Le peuple allemand a, dans son caractère même, les élémens essentiels de la poésie. Il est rêveur, superstitieux, tendre et ardent. Au fond de son cœur, il conserve avec un sentiment pieux les traditions historiques et les traditions religieuses. Il aime la vie de famille et les scènes de la nature, les épanchemens affectueux et les vagues caprices de la pensée, qui, par une belle matinée de printemps, s’enfuit comme l’oiseau à travers les vallées odorantes et les forêts mystérieuses. Tout ce qui offre à ses yeux une apparence idéale exerce sur lui un grand prestige, et tout ce qui est naïf charme son imagination. Une des occupations favorites de l’Allemagne était encore récemment de recueillir les légendes de châteaux et de monastères, les histoires de sorcellerie et de mythologie populaire conservées dans les manuscrits des bibliothèques ou dans la mémoire des paysans. Jacob Grimm, le savant philologue, n’a pas cru déroger à sa haute réputation en publiant un recueil de contes pour les enfans[1], et la moitié des œuvres des poètes modernes est employée à la reproduction des naïfs récits du moyen-âge. Mais ce n’est pas seulement dans les œuvres d’art et de poésie qu’il faut chercher le reflet du caractère poétique des Allemands ; c’est dans leur existence même, dans leurs mœurs, dans leurs habitudes journalières et leurs loisirs du dimanche. Pendant long-temps, les productions littéraires de l’Allemagne n’ont été que l’expression d’une société bien restreinte, d’une coterie de gentilshommes ou de pédans fardée et mignarde, revêtue d’oripeaux étrangers et dénaturée par le mauvais goût. Ceux qui voudraient juger de la nature poétique du peuple allemand d’après les livres les plus célèbres de cette époque tomberaient dans une grave erreur, car le peuple n’était pour rien dans cette littérature d’école et cette poésie de château.

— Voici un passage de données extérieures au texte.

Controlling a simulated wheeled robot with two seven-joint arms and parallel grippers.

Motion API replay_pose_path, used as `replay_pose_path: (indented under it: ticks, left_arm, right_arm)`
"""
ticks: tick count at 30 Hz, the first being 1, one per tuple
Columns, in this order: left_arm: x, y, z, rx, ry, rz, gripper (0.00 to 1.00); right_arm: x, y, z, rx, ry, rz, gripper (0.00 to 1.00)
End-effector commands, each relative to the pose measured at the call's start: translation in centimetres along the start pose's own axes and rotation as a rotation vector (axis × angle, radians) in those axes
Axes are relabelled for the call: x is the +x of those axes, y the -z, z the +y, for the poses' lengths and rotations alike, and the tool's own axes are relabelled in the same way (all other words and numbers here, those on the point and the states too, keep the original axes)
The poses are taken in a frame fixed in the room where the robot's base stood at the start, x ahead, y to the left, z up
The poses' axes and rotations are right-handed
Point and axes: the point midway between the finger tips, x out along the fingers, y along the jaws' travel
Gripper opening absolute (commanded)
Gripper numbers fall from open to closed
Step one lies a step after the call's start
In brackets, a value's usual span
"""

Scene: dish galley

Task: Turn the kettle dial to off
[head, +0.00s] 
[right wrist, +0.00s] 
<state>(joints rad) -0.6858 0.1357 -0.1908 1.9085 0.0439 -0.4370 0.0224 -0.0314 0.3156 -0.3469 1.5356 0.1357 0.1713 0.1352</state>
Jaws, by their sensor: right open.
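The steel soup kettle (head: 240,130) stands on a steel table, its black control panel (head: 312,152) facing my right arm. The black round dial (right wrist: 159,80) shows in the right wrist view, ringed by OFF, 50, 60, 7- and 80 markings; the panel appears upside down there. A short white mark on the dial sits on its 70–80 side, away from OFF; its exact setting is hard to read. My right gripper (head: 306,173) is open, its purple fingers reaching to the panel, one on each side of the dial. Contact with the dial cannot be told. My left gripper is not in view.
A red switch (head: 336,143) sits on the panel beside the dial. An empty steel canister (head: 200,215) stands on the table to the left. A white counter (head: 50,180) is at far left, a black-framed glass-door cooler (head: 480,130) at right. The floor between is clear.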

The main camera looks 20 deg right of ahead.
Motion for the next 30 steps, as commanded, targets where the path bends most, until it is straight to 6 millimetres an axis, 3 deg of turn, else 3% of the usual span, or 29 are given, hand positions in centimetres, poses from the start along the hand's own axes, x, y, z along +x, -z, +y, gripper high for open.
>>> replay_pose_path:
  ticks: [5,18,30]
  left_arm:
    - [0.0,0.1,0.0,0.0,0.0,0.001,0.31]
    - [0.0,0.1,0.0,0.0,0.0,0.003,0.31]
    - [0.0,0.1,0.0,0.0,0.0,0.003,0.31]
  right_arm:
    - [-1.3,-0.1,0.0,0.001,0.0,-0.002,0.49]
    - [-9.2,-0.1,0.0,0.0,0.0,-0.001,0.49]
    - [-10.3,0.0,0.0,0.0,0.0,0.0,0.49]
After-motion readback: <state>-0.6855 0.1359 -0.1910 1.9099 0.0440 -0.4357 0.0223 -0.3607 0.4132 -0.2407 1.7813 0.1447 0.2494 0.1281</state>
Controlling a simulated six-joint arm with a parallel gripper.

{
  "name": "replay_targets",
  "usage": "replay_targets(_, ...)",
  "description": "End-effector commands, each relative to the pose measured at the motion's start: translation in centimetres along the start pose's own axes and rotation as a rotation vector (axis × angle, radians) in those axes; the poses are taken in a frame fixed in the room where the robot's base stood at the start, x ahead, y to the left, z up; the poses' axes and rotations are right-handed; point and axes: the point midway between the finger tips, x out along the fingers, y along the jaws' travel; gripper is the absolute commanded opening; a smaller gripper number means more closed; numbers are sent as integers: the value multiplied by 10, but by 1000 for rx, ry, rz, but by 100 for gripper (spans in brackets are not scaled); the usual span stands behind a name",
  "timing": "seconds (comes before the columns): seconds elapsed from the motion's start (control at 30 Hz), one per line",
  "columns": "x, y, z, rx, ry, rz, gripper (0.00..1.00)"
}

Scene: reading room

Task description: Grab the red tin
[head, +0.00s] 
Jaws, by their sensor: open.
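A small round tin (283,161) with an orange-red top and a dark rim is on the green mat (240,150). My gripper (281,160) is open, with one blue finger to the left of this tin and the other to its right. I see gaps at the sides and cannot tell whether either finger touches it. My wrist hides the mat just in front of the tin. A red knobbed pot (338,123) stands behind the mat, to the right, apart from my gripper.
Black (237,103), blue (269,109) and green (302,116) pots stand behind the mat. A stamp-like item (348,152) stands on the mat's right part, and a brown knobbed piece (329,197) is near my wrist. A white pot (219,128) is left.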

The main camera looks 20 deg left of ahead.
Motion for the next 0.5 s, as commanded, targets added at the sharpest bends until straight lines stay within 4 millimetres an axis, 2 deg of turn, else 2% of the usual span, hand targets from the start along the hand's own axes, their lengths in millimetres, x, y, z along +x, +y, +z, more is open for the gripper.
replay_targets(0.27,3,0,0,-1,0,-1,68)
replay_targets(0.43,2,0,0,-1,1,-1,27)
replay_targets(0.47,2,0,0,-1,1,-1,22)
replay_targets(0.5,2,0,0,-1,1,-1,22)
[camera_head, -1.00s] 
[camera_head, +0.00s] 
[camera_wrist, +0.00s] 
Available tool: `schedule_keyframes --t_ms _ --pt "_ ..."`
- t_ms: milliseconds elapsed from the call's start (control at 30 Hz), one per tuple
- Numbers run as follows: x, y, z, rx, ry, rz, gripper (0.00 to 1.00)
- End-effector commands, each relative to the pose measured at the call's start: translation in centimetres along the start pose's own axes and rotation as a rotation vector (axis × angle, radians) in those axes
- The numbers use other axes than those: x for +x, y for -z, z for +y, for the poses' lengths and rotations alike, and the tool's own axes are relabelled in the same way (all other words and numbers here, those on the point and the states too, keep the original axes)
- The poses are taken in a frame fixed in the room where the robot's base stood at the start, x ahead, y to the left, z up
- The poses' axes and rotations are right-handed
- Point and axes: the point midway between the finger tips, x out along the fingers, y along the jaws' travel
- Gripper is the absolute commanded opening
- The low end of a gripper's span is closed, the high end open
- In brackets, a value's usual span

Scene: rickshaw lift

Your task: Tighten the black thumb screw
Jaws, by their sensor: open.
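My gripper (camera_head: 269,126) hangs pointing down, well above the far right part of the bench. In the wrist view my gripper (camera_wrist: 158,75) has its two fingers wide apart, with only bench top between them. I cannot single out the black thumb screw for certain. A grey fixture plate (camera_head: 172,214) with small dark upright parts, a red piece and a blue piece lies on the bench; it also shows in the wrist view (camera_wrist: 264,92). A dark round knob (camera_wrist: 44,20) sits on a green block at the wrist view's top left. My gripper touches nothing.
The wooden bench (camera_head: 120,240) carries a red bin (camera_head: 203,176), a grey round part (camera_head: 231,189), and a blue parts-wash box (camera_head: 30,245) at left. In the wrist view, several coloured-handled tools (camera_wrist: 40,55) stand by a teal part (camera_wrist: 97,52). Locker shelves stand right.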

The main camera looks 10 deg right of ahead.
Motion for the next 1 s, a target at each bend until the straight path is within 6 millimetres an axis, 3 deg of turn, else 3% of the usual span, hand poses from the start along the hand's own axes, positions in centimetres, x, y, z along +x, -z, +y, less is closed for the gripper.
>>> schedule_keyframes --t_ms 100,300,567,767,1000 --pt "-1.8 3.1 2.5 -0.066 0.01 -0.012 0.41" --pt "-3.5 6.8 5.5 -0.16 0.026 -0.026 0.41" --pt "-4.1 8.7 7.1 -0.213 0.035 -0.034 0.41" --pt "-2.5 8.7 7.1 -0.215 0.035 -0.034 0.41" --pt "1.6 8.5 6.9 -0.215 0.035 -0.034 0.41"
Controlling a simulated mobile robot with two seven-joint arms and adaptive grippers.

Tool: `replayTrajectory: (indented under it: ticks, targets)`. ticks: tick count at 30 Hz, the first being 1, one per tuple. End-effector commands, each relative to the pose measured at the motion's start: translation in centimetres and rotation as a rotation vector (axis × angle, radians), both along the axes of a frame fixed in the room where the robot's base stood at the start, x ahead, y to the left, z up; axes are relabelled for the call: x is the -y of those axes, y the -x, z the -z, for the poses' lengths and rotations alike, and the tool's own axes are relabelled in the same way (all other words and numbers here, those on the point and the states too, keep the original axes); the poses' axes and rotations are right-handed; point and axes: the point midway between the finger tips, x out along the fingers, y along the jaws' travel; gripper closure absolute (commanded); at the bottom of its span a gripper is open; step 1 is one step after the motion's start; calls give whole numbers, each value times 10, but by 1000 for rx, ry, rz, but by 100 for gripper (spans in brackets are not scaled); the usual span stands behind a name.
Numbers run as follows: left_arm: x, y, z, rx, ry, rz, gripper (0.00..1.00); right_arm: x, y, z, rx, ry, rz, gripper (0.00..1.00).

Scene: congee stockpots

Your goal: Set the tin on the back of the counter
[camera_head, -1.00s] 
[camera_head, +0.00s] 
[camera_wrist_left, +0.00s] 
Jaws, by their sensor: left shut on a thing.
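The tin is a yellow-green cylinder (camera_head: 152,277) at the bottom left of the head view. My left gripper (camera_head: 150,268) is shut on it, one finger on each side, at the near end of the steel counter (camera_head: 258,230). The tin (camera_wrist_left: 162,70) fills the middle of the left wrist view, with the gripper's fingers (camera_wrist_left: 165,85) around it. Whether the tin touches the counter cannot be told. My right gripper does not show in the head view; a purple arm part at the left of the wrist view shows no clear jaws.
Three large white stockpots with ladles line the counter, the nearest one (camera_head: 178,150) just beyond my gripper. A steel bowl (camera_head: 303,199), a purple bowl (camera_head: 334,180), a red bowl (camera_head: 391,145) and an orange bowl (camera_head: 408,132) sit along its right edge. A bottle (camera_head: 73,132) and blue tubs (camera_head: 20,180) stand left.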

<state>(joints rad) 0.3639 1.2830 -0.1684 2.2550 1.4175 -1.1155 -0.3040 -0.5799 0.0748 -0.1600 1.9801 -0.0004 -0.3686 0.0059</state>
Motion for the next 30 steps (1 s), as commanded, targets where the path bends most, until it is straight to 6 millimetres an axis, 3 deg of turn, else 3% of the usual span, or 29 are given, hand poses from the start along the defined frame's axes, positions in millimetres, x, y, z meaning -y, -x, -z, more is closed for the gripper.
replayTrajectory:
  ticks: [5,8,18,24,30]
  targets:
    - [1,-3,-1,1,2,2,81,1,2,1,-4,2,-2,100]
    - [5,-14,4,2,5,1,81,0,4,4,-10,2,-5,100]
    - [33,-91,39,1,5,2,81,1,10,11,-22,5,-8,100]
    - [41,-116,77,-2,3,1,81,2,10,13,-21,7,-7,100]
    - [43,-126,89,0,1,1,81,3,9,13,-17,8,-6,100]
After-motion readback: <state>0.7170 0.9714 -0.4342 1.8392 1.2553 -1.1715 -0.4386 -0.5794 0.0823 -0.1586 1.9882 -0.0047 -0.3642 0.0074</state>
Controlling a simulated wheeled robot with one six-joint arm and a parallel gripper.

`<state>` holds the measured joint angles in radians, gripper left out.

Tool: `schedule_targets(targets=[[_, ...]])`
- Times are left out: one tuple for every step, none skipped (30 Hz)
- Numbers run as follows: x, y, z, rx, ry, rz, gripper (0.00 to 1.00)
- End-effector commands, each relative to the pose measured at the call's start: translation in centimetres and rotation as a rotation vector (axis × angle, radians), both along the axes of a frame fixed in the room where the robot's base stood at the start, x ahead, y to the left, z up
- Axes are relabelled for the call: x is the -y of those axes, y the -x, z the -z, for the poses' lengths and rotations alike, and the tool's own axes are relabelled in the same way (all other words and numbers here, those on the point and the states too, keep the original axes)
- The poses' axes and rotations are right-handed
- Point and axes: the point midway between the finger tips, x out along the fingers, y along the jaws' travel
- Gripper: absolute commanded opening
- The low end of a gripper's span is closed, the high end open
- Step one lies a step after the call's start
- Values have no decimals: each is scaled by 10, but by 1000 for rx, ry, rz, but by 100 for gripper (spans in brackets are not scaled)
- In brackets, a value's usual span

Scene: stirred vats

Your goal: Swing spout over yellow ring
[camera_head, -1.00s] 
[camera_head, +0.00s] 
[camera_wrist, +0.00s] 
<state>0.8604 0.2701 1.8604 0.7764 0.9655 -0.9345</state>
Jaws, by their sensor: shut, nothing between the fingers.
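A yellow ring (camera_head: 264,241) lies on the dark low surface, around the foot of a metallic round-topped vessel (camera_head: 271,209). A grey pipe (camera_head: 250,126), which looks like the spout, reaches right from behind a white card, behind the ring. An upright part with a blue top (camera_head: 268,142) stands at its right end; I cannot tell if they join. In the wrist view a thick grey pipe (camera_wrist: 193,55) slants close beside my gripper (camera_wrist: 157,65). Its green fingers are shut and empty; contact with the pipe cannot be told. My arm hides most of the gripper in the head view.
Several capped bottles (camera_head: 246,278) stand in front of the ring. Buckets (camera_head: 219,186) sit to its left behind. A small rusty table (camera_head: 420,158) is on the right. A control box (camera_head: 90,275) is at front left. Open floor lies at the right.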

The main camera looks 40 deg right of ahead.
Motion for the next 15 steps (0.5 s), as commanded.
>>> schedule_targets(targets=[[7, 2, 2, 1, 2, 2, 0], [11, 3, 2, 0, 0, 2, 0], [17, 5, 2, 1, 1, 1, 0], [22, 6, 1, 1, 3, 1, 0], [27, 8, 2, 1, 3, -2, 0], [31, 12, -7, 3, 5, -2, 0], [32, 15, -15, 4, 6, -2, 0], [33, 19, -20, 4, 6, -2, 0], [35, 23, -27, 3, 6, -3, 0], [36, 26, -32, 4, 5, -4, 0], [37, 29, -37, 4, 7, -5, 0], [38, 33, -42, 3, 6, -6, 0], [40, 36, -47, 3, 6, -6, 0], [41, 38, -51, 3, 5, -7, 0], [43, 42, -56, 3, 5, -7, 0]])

C’était après la guerre de trente ans. L’Allemagne, épuisée, accablée par cette lutte désastreuse, abdiqua pour ainsi dire son sentiment de nationalité littéraire, et se mit patiemment à marcher à la suite des écrivains étrangers. Le présent ne pouvait éveiller en elle qu’une pensée d’humiliation ; le moyen-âge faisait pitié à ses savans : elle se tourna vers l’antiquité ; mais la France était là, qui prétendait reproduire dans ses bergeries et ses drames, dans les entretiens de l’hôtel de Rambouillet et les romans de Mlle de Scudéry, la quintessence de l’antiquité, et L’Allemagne n’alla pas plus loin. Elle copia nos Catons galans et nos Brutus damerets, elle eut ses Lucrèces langoureuses, ses héros en perruques, ses Tircis soupirant au pied des hêtres, et ses Chloés suivies d’un charmant troupeau. Le labeur mythologique étouffa l’inspiration ; les termes de convention remplacèrent le trait senti et naturel. Au lieu de se laisser aller, comme les Minnesingers, aux douces et naïves rêveries, de peindre avec abandon l’image qui frappait leurs regards et l’émotion qui agitait leurs cœurs, les poètes allemands des XVIIe et XVIIIe siècles s’occupaient tout sim-

  1. Kinder und Haus Mœrchen.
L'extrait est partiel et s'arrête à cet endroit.